En 1922, deux ans avant sa mort, la tuberculose le contraint à démissionner de la Compagnie d’assurance où il travaillait. Suivant les conseils des médecins, il passe alors beaucoup de temps à profiter de l’air de la montagne.

David Stecher | Photo: Martina Kutková,  Radio Prague Int.

« Il y a eu une grosse pandémie de grippe à l’époque. Les gens mouraient de la grippe, or tout le monde ne le sait pas mais Kafka a eu la grippe lui aussi mais s’en est remis. Par contre, il avait la tuberculose, sans que l’on sache comment il l’a attrapée. Il est resté à Tatranské Matliary pendant sept mois, y a été soigné et n’a rien écrit pendant tout ce temps. De Tatranské Matliary, il s’est rendu à Špindlerův Mlýn et a séjourné à l’hôtel Krone, aujourd’hui le Savoy, et c’est là qu’il a commencé à écrire Le Château. Puis, bien sûr, il a séjourné dans un sanatorium près de Vienne. »

Franz Kafka à Tatranské Matliary | Photo:  Franz Kafka,  Pictures of a Life by Klaus Wagenbach  (1984),  public domain
Sanatorium de Kierling

Franz Kafka est mort le 3 juin 1924 au sanatorium de Kierling, à environ 20 km au nord de Vienne. En dehors de ses échanges épistolaires, il n’y a plus rien écrit. Son amie Dora Diamant l’a soutenu et accompagné jusqu’à son dernier souffle. Ses parents, Hermann et Julie Kafka, ont survécu à leur fils et sont inhumés avec lui dans le nouveau cimetière juif d’Olšany, à Prague. Ses trois jeunes sœurs, Gabriele, Valerie et Ottilie ont également survécu à leur frère écrivain, mais sont mortes dans les camps d’extermination nazis pendant la Seconde Guerre mondiale.

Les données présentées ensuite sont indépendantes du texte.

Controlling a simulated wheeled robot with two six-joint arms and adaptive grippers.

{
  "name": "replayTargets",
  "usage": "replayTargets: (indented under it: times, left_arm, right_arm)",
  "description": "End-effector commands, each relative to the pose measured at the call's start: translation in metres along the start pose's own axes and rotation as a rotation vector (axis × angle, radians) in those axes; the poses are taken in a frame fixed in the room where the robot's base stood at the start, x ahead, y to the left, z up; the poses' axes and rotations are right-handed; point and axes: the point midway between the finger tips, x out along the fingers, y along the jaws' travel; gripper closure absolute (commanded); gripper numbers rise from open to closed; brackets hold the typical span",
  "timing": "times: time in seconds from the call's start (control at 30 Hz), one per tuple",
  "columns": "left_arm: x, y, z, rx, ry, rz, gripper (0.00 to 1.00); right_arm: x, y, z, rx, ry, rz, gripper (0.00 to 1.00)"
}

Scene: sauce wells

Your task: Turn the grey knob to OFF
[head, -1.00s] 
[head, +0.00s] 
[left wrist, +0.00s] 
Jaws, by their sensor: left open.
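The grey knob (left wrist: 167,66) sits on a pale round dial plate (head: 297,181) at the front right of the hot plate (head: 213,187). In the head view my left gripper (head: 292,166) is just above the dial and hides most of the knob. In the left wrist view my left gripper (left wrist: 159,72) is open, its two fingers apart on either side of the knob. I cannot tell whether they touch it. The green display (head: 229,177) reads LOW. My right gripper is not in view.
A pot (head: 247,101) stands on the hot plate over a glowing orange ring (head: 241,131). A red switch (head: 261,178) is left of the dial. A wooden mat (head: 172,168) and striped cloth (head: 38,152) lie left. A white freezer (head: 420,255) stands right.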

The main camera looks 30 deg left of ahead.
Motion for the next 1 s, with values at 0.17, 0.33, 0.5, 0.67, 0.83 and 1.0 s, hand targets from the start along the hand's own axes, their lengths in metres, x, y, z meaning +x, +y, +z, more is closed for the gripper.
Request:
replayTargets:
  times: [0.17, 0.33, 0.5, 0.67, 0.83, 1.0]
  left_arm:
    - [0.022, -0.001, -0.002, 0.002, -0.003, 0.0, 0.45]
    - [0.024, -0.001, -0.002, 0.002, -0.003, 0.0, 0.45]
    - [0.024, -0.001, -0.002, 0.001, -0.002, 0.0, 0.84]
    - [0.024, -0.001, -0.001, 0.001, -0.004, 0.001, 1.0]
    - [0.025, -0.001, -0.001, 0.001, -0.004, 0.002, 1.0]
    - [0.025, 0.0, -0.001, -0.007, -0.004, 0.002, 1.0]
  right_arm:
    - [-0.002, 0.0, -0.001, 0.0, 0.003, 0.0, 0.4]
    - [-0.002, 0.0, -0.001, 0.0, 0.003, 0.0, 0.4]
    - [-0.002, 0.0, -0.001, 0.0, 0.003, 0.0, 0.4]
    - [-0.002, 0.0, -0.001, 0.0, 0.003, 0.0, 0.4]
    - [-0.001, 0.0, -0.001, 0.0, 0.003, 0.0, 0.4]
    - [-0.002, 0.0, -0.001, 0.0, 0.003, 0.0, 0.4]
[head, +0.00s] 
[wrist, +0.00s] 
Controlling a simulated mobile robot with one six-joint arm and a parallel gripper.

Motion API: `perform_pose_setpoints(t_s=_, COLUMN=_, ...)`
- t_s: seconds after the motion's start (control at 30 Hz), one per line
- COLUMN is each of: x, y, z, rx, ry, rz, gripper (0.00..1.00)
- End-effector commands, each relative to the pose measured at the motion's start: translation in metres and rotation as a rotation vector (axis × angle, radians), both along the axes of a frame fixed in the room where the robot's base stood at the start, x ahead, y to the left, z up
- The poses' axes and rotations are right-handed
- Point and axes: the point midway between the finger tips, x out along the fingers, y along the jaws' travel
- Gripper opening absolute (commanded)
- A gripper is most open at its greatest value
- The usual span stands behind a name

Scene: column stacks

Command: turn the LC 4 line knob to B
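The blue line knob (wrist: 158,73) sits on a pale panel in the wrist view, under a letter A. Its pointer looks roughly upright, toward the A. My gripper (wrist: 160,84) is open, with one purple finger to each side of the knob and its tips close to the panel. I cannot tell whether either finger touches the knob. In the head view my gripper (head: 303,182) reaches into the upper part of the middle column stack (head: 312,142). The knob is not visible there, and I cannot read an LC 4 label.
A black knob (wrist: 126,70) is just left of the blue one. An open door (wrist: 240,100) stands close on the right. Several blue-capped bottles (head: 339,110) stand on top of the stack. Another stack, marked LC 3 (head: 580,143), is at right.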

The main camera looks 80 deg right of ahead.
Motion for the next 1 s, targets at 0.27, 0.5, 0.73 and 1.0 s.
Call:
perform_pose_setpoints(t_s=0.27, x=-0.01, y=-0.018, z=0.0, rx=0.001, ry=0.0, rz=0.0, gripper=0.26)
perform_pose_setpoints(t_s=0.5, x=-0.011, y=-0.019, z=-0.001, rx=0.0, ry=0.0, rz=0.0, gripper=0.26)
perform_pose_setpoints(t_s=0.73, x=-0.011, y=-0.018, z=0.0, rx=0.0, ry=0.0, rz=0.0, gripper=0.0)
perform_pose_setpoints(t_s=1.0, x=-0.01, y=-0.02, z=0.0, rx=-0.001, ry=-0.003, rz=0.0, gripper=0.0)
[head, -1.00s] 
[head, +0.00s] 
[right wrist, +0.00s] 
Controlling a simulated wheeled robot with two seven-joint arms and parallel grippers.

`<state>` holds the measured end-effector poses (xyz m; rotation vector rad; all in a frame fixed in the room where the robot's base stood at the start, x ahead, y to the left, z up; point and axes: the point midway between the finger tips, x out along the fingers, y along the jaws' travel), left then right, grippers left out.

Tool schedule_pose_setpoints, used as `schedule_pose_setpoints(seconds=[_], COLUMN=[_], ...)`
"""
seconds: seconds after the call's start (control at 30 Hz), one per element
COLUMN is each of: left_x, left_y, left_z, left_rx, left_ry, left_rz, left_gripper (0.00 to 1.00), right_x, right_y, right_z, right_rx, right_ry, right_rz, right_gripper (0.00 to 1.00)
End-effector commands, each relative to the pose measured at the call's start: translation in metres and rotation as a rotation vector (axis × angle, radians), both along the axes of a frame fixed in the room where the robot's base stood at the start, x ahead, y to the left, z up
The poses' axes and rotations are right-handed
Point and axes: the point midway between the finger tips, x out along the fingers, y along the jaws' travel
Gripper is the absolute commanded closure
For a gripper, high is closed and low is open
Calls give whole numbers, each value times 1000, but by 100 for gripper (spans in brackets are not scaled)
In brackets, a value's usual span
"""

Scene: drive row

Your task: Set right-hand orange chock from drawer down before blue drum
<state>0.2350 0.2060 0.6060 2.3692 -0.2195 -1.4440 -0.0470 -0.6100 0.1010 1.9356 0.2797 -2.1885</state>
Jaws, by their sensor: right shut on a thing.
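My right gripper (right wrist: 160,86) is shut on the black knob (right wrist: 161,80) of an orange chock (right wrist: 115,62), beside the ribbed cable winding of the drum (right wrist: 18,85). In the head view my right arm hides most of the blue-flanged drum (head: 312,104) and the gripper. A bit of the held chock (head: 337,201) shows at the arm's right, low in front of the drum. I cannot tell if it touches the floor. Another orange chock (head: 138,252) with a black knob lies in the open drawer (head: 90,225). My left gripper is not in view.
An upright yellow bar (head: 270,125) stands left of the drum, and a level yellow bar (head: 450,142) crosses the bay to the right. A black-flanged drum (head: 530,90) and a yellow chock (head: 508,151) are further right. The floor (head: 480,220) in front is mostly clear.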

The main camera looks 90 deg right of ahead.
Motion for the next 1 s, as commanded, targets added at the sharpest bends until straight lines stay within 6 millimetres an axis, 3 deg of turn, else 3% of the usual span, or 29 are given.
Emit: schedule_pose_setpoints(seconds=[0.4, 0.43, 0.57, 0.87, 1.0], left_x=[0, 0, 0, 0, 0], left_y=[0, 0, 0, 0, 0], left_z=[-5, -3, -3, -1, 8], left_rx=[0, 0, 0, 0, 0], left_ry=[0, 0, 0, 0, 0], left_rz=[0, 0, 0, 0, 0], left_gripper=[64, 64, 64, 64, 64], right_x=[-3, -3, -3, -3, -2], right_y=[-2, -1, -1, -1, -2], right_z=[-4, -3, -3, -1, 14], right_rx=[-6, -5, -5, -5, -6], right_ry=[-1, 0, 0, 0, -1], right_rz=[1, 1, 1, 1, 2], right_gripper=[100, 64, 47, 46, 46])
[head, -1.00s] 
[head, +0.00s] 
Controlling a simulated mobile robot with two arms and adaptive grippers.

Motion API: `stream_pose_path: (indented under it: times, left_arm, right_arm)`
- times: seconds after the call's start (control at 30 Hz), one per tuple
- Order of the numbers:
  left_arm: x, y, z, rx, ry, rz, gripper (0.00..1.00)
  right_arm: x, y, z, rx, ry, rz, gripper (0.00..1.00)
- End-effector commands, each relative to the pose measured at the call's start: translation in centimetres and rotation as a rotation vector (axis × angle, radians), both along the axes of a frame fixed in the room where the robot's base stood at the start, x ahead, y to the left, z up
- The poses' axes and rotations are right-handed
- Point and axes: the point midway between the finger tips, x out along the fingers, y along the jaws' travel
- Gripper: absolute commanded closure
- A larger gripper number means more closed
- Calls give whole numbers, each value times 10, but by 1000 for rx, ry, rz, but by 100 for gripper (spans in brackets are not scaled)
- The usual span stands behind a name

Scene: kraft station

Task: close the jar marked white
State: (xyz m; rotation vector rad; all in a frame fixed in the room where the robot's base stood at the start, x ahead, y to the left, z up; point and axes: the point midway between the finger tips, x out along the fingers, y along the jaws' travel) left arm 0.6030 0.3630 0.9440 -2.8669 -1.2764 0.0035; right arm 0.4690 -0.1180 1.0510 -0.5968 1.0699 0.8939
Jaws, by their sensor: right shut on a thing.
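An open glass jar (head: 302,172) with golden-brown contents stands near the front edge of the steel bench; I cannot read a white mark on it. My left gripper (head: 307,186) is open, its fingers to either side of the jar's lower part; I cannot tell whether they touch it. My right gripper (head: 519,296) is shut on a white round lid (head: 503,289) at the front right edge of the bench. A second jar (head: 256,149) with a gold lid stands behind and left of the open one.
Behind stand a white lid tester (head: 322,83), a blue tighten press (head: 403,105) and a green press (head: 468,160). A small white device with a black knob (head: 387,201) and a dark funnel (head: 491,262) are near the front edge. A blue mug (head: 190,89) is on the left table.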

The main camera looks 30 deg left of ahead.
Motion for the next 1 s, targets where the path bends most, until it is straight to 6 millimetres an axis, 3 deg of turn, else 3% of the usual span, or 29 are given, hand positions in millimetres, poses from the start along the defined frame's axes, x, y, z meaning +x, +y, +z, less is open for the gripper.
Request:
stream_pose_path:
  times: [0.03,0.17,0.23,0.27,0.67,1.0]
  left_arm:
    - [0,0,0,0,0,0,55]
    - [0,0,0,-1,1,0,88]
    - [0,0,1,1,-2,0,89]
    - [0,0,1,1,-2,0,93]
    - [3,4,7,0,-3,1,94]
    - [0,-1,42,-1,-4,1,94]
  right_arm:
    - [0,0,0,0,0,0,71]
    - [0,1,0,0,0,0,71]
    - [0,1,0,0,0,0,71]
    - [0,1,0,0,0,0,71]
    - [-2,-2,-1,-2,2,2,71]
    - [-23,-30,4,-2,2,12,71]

Dernière lettre de Franz Kafka du sanatorium de Kierling | Photo: Památník národního písemnictví

Dans le sanatorium où il se faisait soigner, Kafka a également reçu la visite de son ami le plus proche, Max Brod, à qui il a remis ses manuscrits. Brod les a conservés et publiés après la mort de Kafka, alors même que ce dernier souhaitait les voir disparaître avec lui. Max Brod avait toujours cherché à promouvoir les œuvres de Kafka, et pas seulement celles-ci.

« On dit que Franz Kafka lui aurait dit, entre deux quintes de doux : ‘Max, brûle tout !’ Mais Max Brod ne le lui a jamais rien promis. Certains ont voulu décrire la relation entre les deux hommes comme celle entre Salieri et Mozart. Mais il n’en est rien. Max Brod a été un grand promoteur de la culture tchèque. C’est lui qui a fait publier le premier texte écrit par Franz Kafka. Et puis, sans Max Brod, personne ne saurait aujourd’hui qui était Leoš Janáček. Mais Max Brod était aussi un écrivain à part entière. »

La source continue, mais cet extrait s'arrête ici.